▶ [Goal of the exercise]
Return the lines below that carry the word "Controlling".

▶ [Listed records]
========

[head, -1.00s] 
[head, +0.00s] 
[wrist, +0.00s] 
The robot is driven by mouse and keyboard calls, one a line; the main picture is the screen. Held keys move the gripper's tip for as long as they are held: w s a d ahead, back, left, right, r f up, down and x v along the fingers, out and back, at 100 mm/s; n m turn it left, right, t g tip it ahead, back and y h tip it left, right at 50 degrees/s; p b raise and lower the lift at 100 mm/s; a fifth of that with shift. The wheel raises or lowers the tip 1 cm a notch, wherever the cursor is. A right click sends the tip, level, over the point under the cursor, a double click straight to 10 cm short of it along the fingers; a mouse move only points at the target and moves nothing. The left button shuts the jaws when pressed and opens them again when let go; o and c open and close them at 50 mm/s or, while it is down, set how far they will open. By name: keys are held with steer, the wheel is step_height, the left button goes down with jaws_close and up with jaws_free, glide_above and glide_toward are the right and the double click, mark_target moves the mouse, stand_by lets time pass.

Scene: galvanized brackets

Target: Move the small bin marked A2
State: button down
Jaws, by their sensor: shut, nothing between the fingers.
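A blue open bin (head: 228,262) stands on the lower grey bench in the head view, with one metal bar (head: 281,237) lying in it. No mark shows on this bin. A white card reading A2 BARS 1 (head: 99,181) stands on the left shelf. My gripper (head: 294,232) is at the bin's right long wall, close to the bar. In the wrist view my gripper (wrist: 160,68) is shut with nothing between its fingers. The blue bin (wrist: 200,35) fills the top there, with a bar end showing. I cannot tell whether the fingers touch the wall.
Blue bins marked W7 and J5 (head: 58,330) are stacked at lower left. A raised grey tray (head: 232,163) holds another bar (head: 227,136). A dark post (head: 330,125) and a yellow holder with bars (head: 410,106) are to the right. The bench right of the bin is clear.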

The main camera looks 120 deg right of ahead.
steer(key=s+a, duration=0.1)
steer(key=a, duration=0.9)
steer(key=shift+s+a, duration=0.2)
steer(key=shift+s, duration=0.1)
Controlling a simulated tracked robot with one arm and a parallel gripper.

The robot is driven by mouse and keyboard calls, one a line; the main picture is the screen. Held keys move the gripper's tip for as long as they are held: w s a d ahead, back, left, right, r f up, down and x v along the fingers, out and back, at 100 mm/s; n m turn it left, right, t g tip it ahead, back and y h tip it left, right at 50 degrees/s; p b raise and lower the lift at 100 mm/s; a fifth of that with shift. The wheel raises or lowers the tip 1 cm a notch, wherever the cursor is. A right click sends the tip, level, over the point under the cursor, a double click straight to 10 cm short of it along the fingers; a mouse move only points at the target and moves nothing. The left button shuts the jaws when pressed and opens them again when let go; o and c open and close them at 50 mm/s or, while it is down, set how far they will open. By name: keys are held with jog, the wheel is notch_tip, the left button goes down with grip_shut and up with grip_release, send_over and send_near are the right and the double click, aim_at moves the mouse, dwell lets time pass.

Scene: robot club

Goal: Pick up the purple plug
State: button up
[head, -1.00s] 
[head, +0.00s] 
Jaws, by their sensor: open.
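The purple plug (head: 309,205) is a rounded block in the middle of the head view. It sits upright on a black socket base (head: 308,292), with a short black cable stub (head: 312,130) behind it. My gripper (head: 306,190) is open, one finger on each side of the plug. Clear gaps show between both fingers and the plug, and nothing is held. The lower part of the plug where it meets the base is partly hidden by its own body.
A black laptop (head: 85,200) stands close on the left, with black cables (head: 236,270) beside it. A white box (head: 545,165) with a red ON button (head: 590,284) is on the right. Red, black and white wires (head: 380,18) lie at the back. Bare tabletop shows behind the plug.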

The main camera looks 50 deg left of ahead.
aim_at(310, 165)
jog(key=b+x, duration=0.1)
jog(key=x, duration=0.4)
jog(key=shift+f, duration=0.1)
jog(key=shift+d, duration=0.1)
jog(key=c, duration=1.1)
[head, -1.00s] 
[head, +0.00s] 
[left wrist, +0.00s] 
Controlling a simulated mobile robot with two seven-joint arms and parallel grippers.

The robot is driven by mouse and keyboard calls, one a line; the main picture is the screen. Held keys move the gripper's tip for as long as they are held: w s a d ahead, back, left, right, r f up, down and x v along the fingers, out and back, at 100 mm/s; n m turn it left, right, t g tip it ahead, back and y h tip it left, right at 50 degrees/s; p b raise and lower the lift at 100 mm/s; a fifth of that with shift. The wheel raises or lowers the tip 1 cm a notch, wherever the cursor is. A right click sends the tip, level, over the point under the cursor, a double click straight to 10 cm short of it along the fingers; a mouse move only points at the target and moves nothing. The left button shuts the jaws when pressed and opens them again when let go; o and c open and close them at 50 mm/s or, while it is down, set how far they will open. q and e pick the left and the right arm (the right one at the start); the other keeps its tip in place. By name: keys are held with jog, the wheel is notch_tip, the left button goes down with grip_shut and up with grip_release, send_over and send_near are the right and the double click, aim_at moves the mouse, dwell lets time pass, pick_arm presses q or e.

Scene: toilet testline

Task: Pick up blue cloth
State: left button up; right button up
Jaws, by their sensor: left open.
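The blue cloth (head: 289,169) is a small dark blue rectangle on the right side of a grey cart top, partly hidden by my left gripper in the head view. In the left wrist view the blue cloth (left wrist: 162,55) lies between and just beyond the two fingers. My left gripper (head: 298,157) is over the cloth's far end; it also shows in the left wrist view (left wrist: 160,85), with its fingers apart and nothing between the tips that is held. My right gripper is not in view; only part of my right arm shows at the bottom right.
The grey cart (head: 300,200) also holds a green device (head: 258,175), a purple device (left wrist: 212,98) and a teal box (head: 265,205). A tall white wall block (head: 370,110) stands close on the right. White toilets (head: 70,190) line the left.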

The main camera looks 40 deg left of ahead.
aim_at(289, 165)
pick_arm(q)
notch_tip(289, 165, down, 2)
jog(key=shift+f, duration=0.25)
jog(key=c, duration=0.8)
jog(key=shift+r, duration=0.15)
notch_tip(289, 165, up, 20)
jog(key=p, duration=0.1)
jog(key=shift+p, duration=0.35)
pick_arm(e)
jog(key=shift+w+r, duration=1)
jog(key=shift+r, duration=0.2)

========

▶ [Answer for the task]
Controlling a simulated tracked robot with one arm and a parallel gripper.
Controlling a simulated mobile robot with two seven-joint arms and parallel grippers.

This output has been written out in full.